In the same photograph you can see there are one or two tiny figures on the harbour wall. We walked along to the end on our final morning and then took the lower path where the arches are on our way back so that M could take a closer look at the boats. Typically it was a bright and sunny morning on that day with only hours to go until our flight.
I didn’t take very many photos at all despite covering what seemed like very square inch of St Helier itself. The weather was pretty awful on the first day and due to get worse in the second. I tucked my phone deep into my pocket and largely forgot to take it out for photographs. I visited the indoor market and swung by some of the museums but mainly I had coffee here and there and watched the world go by. There was a noticeable French look about some of the residents which makes sense when you think it’s only 14 miles from France and about 100 miles from mainland Britain.

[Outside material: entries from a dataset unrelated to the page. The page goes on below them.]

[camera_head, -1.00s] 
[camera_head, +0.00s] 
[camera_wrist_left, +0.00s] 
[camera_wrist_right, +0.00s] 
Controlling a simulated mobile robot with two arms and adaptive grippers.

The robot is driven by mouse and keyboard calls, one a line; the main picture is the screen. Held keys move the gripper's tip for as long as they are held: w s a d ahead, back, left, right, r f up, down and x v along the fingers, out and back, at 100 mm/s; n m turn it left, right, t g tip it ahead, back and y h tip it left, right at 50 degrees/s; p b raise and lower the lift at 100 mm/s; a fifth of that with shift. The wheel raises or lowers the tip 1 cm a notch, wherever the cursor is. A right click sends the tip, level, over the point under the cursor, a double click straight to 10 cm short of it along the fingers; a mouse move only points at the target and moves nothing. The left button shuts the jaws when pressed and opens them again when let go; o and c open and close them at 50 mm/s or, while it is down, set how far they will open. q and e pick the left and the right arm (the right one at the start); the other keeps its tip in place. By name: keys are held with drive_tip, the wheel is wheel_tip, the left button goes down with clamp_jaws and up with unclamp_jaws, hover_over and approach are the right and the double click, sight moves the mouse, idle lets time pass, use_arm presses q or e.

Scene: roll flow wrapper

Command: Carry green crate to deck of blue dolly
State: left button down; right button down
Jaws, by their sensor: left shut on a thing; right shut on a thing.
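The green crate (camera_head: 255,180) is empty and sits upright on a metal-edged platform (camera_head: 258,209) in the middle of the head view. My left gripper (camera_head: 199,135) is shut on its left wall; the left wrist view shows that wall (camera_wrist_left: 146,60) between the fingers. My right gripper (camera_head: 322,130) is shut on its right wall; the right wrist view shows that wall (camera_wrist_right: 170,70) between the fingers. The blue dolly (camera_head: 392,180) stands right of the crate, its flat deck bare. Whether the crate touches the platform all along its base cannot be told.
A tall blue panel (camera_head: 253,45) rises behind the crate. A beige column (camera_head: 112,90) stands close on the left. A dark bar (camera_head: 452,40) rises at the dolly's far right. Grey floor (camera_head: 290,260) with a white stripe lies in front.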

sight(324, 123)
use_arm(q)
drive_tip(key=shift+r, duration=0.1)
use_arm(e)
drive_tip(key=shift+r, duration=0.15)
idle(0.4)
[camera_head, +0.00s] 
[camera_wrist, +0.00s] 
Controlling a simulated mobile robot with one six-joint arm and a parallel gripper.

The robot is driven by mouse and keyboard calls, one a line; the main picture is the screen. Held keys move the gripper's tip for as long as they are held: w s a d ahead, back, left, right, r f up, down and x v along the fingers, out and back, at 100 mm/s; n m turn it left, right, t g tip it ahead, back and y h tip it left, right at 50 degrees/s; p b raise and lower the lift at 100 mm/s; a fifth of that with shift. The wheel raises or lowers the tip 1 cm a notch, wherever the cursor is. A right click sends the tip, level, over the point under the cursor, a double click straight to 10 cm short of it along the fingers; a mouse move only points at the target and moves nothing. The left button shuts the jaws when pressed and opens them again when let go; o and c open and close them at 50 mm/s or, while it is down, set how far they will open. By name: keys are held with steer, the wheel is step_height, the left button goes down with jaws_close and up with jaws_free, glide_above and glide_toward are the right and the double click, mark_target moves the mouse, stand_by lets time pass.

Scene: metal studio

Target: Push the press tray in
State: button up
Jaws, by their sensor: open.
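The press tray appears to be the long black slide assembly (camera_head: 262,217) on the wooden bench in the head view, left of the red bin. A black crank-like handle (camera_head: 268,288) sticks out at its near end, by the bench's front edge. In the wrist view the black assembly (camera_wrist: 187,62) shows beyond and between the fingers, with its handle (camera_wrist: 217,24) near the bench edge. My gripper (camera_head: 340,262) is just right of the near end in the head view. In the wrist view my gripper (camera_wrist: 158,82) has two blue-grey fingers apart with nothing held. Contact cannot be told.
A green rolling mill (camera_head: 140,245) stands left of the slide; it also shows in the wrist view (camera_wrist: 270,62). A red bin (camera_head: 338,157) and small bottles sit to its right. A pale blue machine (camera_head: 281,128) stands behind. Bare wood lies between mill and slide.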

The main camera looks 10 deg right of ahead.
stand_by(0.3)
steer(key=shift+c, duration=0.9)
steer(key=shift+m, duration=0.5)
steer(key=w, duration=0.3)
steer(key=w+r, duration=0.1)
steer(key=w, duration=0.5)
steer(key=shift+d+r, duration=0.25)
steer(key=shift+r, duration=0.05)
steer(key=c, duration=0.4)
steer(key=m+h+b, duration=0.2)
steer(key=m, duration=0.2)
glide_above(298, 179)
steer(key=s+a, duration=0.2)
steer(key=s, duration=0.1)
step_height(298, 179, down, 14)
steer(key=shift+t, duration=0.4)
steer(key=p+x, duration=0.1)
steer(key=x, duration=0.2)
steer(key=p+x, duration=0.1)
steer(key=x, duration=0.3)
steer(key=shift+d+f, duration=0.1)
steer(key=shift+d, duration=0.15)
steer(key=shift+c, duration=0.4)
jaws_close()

There’s a lot of history to the island and I watched a great film the night before we flew. It was on Netflix and called Another Mother’s Son. It gave a taste of what life was like under German Occupation during the Second World War. I walked past a hotel called Pomme D’Or which was used as the German Naval HQ during that time. It faces a square which is now called Liberation Square.
We managed to fit in one small, quick excursion when M had a few hours one afternoon. We caught a bus and enjoyed the scenery on the way to St Aubins Bay which we could see from our hotel. I love the way that in Madrid you can go anywhere on a bus or metro for €1.50 and in Jersey you can take any single trip for £2.00. It makes life so much easier. We live just six or seven miles from our nearest main town and it costs an arm and a leg to get there by bus. In St Aubins Bay there are some lovely smart looking seafood restaurants and a place called The Harbour Gallery which is wedged in between what would probably have all been fishermen’s cottages at one point. It’s very higgeldy piggeldy inside with lots of beams and stone walls and a mixture of craft supplies, art gallery, small yarn store and cafe. There’s also workshop space for art. M overheard a Mum having a chat about home schooling and bringing her daughters there for art lessons. What might have been a very quiet trade in the winter seemed to be a thriving little multi purpose venue.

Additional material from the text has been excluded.